> **Collection entries**:
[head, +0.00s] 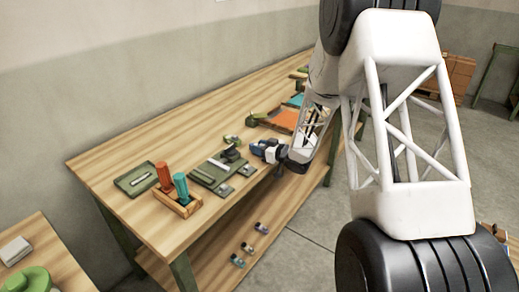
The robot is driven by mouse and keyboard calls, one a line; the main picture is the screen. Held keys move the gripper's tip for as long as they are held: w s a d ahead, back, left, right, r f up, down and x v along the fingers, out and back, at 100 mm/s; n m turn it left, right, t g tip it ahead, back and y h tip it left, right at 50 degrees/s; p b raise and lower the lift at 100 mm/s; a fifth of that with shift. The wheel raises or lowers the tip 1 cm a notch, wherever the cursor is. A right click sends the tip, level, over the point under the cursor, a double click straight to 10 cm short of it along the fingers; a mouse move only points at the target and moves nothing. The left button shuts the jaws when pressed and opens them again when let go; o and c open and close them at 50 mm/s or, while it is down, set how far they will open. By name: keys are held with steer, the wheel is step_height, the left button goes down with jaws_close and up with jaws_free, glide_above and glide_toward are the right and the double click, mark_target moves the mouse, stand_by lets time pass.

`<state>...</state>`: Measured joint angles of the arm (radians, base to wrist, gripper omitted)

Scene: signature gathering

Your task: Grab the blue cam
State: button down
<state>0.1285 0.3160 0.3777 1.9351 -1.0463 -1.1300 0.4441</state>
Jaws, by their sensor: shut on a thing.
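My gripper (270,152) is over the front edge of the wooden workbench, small and far off in the head view. Its jaws are shut on a small blue piece (258,148), which looks like the blue cam. Its outline is partly hidden by the gripper, and I cannot tell whether it touches the bench top.
The workbench (150,150) holds a green tray (124,184), a wooden holder (187,209) with orange and teal cylinders, a green board (208,179) with grey parts, and an orange sheet (281,120). Small grey-blue parts (247,247) lie on the lower shelf. My arm covers the right.

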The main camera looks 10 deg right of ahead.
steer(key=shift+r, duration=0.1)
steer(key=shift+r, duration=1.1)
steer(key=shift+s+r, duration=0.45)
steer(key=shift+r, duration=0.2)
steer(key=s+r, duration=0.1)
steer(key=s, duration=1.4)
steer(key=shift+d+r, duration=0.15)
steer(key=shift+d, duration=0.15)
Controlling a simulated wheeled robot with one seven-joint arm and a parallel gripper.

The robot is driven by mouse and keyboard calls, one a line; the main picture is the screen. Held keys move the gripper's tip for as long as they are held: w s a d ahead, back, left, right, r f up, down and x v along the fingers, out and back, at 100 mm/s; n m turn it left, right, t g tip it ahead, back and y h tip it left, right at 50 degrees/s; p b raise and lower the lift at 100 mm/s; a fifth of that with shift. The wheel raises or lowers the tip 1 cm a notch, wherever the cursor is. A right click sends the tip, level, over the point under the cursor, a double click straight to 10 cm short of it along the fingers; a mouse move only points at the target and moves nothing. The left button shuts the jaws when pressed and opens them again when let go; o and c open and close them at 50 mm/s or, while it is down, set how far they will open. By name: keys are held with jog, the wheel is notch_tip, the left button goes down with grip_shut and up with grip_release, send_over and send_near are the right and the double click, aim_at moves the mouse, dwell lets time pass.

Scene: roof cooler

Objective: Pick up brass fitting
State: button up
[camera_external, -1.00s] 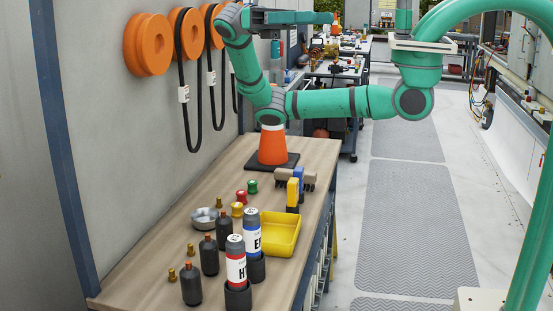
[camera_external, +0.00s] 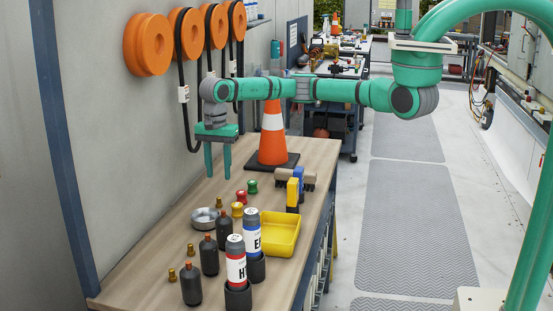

> **Instructions to follow**: Identify the lines in the entries that hold "joint" and return each one.

> **Response to the exercise**:
`<state>...</state>`: Measured joint angles of the arm (radians, base to wrist, gripper omitted)
Controlling a simulated wheeled robot with one seven-joint arm and a parallel gripper.

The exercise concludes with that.